Recorded robot episodes:
● ● ●

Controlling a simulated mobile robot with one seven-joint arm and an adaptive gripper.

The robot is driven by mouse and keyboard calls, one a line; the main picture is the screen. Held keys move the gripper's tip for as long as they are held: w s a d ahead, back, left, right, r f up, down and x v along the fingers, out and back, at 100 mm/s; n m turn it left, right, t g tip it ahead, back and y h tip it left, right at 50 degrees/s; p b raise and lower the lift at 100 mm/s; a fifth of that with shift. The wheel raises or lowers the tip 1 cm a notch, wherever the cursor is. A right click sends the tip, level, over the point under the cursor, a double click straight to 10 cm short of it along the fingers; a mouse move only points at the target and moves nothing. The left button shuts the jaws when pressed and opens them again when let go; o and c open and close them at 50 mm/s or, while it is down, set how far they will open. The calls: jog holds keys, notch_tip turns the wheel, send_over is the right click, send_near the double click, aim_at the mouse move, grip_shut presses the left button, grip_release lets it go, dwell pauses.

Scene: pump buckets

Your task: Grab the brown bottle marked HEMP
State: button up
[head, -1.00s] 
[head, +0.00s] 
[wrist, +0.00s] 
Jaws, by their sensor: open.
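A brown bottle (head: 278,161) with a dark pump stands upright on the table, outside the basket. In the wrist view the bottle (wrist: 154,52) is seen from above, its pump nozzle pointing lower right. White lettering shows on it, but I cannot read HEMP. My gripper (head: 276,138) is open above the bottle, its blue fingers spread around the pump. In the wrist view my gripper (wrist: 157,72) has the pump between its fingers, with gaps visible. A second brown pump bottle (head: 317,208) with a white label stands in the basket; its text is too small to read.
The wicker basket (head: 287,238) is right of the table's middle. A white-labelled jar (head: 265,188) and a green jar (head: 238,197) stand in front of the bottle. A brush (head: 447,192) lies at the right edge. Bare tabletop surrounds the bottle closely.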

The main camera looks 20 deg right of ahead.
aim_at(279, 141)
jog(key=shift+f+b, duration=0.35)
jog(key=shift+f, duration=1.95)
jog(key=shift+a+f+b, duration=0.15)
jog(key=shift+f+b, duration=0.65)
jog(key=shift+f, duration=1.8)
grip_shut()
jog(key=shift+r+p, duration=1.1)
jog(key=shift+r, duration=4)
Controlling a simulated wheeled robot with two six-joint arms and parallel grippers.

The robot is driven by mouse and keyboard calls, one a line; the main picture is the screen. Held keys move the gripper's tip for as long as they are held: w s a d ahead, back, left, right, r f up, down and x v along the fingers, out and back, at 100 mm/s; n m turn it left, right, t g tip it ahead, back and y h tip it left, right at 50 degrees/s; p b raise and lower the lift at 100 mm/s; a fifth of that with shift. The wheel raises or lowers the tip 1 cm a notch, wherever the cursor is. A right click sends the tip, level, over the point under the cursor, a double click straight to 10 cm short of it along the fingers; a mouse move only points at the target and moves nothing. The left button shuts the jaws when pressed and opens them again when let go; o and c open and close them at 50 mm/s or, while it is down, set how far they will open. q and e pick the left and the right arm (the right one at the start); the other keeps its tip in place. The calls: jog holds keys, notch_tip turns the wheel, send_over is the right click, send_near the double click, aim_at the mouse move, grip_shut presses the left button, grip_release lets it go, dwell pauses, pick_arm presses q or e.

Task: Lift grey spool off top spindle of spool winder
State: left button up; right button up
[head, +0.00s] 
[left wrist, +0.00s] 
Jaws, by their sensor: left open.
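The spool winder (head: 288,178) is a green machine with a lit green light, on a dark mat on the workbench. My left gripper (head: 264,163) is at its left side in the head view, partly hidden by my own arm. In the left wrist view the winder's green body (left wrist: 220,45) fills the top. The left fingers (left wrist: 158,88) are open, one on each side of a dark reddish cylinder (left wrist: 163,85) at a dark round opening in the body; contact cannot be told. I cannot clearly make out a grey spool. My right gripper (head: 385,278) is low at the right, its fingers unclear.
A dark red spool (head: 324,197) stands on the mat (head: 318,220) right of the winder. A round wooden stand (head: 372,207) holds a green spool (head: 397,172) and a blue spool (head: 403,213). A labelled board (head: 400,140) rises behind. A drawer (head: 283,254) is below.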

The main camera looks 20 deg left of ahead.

● ● ●

[Given request] Of the entries above, repeat exactly the lines from the line with "Scene: pump buckets" through the line with "[wrist, +0.00s]", both of them included.

[Output of the exercise]
Scene: pump buckets

Your task: Grab the brown bottle marked HEMP
State: button up
[head, -1.00s] 
[head, +0.00s] 
[wrist, +0.00s] 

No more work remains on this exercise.